--- Material ---
════════════════

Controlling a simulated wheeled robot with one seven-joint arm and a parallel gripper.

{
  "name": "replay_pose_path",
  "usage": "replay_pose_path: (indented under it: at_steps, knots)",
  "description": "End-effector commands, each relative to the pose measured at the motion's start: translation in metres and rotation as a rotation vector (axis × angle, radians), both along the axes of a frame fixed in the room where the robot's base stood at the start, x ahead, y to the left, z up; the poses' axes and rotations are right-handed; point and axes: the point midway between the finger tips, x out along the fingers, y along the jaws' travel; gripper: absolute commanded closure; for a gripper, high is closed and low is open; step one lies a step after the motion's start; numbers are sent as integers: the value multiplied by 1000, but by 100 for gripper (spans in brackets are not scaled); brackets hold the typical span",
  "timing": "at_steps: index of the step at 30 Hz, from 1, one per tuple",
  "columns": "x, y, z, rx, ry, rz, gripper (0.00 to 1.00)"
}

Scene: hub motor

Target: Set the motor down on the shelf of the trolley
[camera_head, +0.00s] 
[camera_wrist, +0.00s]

════════════════

--- Set problem ---
Transcribe the whole listing exactly.

--- Task solution ---
Controlling a simulated wheeled robot with one seven-joint arm and a parallel gripper.

{
  "name": "replay_pose_path",
  "usage": "replay_pose_path: (indented under it: at_steps, knots)",
  "description": "End-effector commands, each relative to the pose measured at the motion's start: translation in metres and rotation as a rotation vector (axis × angle, radians), both along the axes of a frame fixed in the room where the robot's base stood at the start, x ahead, y to the left, z up; the poses' axes and rotations are right-handed; point and axes: the point midway between the finger tips, x out along the fingers, y along the jaws' travel; gripper: absolute commanded closure; for a gripper, high is closed and low is open; step one lies a step after the motion's start; numbers are sent as integers: the value multiplied by 1000, but by 100 for gripper (spans in brackets are not scaled); brackets hold the typical span",
  "timing": "at_steps: index of the step at 30 Hz, from 1, one per tuple",
  "columns": "x, y, z, rx, ry, rz, gripper (0.00 to 1.00)"
}

Scene: hub motor

Target: Set the motor down on the shelf of the trolley
[camera_head, +0.00s] 
[camera_wrist, +0.00s]

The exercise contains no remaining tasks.